Truth be told, I had the same problem with the book’s supposed inspiration, The Great Gatsby, and I had a similar problem a few years ago when I finally got around to reading John Updike’s Rabbit, Run for the first time. It even tinged my youthful enjoyment of The Catcher In The Rye. Ellen asked whether Mysteries is more “Fitzgeraldian or Rothish”—to that, I can only say that it reminded me of Gatsby and my indifference to it before I knew there was a connection between the two. Maybe there’s a similarity between Art and Alexander Portnoy of Portnoy’s Complaint in that both are self-pitying, confused, sex-steeped, and at times self-loathing, but what little I’ve read of Philip Roth has all had more texture, more of a sense of wry humor, and more thematic and personal depth than Pittsburgh.
In the abstract, I can appreciate the idea of literature about modern anomie.
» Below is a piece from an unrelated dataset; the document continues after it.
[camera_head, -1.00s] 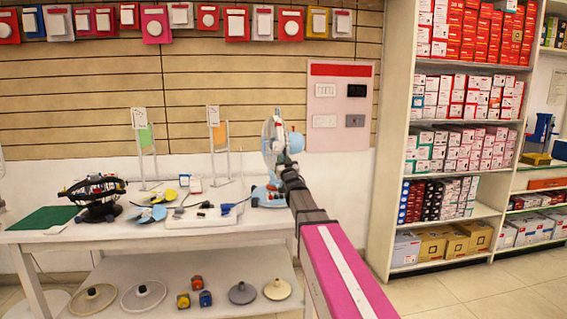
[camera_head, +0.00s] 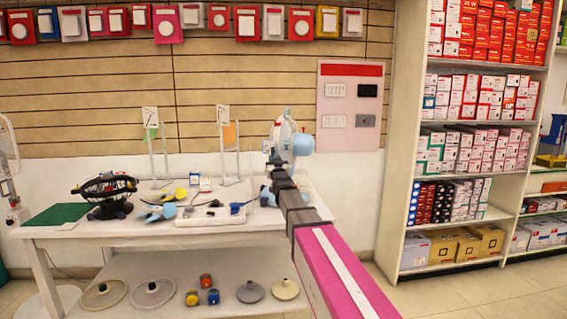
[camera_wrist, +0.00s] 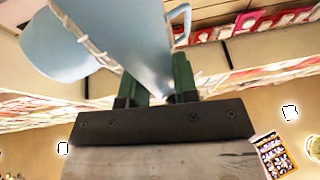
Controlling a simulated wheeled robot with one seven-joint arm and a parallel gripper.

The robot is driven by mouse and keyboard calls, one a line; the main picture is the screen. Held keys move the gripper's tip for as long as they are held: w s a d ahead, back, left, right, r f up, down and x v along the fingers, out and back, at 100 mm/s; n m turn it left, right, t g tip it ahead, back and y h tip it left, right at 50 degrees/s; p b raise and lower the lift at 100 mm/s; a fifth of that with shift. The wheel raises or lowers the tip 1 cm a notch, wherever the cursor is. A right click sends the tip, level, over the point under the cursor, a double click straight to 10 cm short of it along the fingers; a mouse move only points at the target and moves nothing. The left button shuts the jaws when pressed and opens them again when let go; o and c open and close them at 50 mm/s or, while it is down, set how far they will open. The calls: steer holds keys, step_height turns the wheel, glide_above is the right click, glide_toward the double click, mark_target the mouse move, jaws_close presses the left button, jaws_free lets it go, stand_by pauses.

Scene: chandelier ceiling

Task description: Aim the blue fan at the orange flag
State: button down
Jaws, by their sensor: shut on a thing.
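The blue fan (camera_head: 301,143) stands at the right end of the white table, its light-blue motor housing toward me and its pale cage partly behind my arm. The orange flag (camera_head: 230,134) hangs on a white stand to the fan's left. A green flag (camera_head: 151,132) hangs on a similar stand farther left. My gripper (camera_head: 279,158) is at the fan head; my arm hides its fingertips in the head view. In the wrist view, the green fingers (camera_wrist: 156,85) are shut on the fan's light-blue body (camera_wrist: 110,40). The fan's base is mostly hidden by my arm.
The white table (camera_head: 130,229) also bears a black caged fan (camera_head: 104,190), a green mat (camera_head: 58,214) and several small parts. Lids and small coloured items lie on its lower shelf. A tall shelf (camera_head: 408,185) of boxes stands at right. Floor between is clear.

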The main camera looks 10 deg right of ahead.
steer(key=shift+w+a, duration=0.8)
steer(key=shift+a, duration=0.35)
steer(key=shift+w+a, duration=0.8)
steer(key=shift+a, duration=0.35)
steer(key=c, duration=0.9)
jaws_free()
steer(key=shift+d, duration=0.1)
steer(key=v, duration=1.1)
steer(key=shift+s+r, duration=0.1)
I agree with the idea that American civilization has robbed us of coming-of-age rituals and given many of us softer lives and glorified the pleasure-seeking urge above all else, such that those who can afford to, often remain in a twilight state of arrested adolescence longer and later these days. I similarly accept the (perhaps a bit overplayed in literature, but still valid) idea that the same civilization can leave people feeling disconnected from the land, from base survival issues, and from themselves, like they’re going through a series of increasingly meaningless forms that are accepted as the path to an abstracted success: go to school, take tests, get degrees, get a job, push papers around, make money, kill time, die. I’m sure that somewhere, vital and provocative stories are being written about all this. Nonetheless, I personally tend to be bored by novels about unhappy, unfocused, indecisive people with no particular idea about how to escape what's wrong with their lives. Virtually nothing about The Mysteries Of Pittsburgh grabbed me.
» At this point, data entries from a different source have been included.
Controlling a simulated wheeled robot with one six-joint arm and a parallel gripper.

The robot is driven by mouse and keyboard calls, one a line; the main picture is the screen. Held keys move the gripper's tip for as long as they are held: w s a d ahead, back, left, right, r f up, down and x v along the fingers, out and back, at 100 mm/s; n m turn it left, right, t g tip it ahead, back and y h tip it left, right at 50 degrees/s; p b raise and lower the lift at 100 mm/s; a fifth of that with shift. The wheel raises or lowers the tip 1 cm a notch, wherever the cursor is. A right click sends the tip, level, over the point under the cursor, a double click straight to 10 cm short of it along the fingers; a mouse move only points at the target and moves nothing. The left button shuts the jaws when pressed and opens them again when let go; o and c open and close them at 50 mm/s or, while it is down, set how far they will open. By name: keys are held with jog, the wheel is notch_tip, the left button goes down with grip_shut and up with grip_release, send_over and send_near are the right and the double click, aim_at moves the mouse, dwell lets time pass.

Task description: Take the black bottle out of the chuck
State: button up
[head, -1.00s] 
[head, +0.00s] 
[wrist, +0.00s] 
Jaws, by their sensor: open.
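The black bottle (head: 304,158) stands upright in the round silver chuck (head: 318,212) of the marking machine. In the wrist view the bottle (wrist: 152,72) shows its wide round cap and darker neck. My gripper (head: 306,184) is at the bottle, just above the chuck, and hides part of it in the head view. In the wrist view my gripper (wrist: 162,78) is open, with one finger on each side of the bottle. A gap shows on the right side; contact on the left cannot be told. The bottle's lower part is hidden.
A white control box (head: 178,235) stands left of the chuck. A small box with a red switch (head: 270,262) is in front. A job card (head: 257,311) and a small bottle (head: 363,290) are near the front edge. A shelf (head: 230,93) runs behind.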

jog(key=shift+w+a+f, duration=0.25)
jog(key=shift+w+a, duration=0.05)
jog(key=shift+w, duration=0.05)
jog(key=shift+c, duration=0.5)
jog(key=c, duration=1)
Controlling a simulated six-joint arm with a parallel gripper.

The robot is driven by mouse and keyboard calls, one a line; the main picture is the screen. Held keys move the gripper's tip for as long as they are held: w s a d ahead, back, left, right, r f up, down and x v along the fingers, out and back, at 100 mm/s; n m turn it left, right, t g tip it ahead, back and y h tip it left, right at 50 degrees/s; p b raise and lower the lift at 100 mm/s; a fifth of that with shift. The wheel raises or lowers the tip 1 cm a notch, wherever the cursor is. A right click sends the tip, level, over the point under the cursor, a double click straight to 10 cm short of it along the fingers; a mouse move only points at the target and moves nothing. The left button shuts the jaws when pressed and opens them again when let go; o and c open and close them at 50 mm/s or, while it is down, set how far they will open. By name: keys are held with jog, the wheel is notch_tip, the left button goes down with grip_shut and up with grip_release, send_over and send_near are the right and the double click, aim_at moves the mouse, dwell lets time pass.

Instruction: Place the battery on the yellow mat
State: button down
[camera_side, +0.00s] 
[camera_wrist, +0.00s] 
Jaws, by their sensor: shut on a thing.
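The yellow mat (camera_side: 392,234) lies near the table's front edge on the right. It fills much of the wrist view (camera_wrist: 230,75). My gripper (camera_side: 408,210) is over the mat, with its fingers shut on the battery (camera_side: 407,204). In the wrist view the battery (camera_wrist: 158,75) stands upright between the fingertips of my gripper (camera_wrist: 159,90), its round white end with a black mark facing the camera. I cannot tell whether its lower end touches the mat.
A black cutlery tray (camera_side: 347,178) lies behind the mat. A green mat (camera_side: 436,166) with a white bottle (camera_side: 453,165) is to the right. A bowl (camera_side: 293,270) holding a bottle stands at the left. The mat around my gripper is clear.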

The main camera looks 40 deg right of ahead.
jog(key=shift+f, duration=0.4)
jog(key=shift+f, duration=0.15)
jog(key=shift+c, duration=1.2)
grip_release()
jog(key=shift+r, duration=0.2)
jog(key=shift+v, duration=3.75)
The exception, oddly enough, was one of the aspects everyone else liked least: The gangster-dad angle. For me, the complications between Art and his father Joe were one of the book’s most poignant elements. Our glimpses of Joe’s life and world are like little peeks into a more dynamic story, one in which people make the kind of decisions that change or even end other people’s lives. I respected the complexities of the push-and-pull between Art and Joe: Joe wants Art to have a better and more respectable life than he did, and wants Art to stay out of his world entirely, and yet he wants to steer and control Art’s actions via the power, privilege, and entitlement that world gives him. Art is disgusted by his father’s work, and yet it fascinates him as well. His version of youthful rebellion and pulling away from his parents paradoxically leads him to force himself into his dad’s realm, because that’s the last place Joe wants him. Rebelling by conforming: I liked the irony of that. It was one of the few things in the book that dipped below the surface level of Art’s unconsidered actions. It’s unfortunate that it doesn’t ultimately go anywhere particularly interesting.
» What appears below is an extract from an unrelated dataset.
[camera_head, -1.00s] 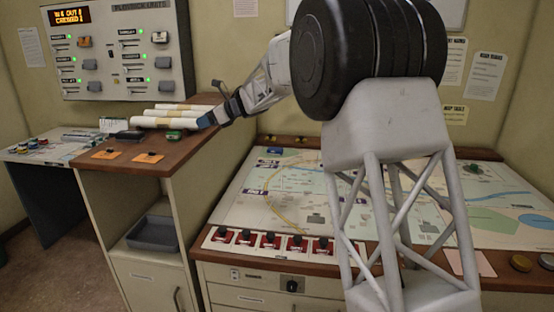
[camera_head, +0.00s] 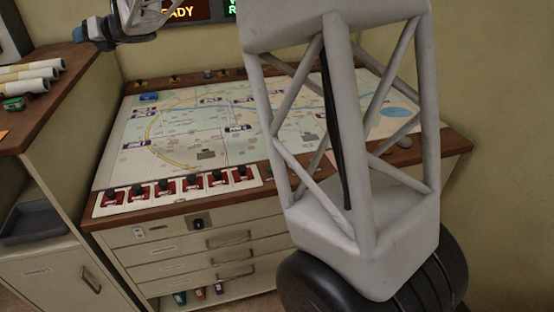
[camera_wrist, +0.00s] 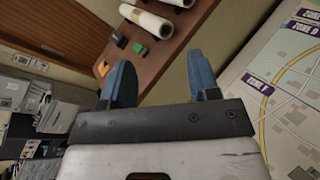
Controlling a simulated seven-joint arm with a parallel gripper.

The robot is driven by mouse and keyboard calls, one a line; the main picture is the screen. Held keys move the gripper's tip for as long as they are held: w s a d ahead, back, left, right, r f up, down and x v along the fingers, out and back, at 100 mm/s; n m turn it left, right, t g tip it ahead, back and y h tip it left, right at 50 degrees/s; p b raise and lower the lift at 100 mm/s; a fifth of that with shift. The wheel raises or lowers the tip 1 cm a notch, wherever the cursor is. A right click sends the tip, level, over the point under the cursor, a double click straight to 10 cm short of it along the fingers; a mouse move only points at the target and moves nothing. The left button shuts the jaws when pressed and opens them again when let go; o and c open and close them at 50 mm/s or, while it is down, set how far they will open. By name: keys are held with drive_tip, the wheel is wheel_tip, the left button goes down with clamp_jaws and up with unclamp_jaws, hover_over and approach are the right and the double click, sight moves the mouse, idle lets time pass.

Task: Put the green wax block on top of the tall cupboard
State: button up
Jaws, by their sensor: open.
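A small green block (camera_head: 13,104) lies on the brown top of the tall cupboard (camera_head: 45,108), in front of the white rolls. I cannot tell for sure that it is wax. It also shows in the wrist view (camera_wrist: 138,48), beyond the fingers on the cupboard top (camera_wrist: 165,68). My gripper (camera_head: 85,33) has blue fingers and is near the cupboard's back right corner, apart from the green block. In the wrist view my gripper (camera_wrist: 158,68) has its fingers spread with nothing between them.
White rolls (camera_head: 28,72) lie on the cupboard top. The map table (camera_head: 205,125) stands to the right, with red switches (camera_head: 190,184) along its front. A dark tray (camera_head: 35,222) sits in the cupboard's open shelf. Small coloured items (camera_head: 200,294) show low under the drawers.

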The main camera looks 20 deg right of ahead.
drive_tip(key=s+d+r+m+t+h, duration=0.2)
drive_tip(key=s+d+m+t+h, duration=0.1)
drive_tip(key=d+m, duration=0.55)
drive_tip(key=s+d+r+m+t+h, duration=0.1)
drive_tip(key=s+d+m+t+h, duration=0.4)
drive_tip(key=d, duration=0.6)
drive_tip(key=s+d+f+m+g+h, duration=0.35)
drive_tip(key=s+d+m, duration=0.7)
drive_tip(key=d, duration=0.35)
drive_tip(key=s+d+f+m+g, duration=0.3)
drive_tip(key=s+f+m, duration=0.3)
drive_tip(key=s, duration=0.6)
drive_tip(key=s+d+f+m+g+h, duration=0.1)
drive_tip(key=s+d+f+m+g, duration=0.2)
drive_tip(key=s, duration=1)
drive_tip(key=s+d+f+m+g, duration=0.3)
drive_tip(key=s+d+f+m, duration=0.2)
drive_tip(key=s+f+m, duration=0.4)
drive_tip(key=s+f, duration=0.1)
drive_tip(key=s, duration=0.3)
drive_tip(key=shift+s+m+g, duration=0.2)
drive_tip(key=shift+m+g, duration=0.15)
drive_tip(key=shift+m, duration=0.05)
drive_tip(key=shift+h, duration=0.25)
Another thing Ellen invited us to consider—Chabon’s focus on Art’s surroundings and the details of Pittsburgh—was also a saving grace for me. At least when Chabon is illustrating the intricacies of the Cloud Factory or Phlox’s library, or even the topology of Arthur’s body, he’s providing an admirable level of detail about something. By comparison with his city, his characters’ who’s-fucking-who maneuvers never really came into focus.
And generally, that's the fault of the narrator, a hapless, fickle schmoe who, like a donkey, is too often focused solely on whatever carrot is hanging directly in front of his face at any given moment, whether it's Jane as fantasy ideal, or Phlox or Arthur as sexual partners, or the hope of being as cool as Cleveland and earning his respect, or the prospect of pleasing his father. If any of these drives had emerged as meaningful for him over time—if I'd ever gotten the sense that he wasn't just being led around by the nose (or the cock)—then I might have cared about where he ended up. As it was, I couldn't sink myself into any scene where he decided to spend time, because while it was all tremendously meaningful for him as he was experiencing it, there was no reason to believe he'd continue to care past the moment when he moved on to the next thing.
In that sense, the ending that many of the people discussing the book here are dismissing as abrupt and tacked on sort of worked for me a little. It's as though when something real happens, Art has the chance to wake up from his summer dreams. As much as anyone else, he put Cleveland up on that scaffolding with his own easily led indecision. Surely this is the moment where he'll realize that being other people's toy or enabler isn't the way to wander through life. If only there'd been a clearer sense for where he'll go in life if he's actually wised up, I at least would have wound up more satisfied with the book's final destination.
Of course, none of this weakens Chabon’s standing as the author of a Pulitzer-winning modern classic. We’re examining his juvenilia here; no wonder some of us are finding it wanting, except as a possible Rosetta Stone to later works, or a curiosity. (I hear Keith has a more positive take on it than the last couple of weigh-ins, though.) All in all, though, I wish I had finally cracked Wonder Boys instead.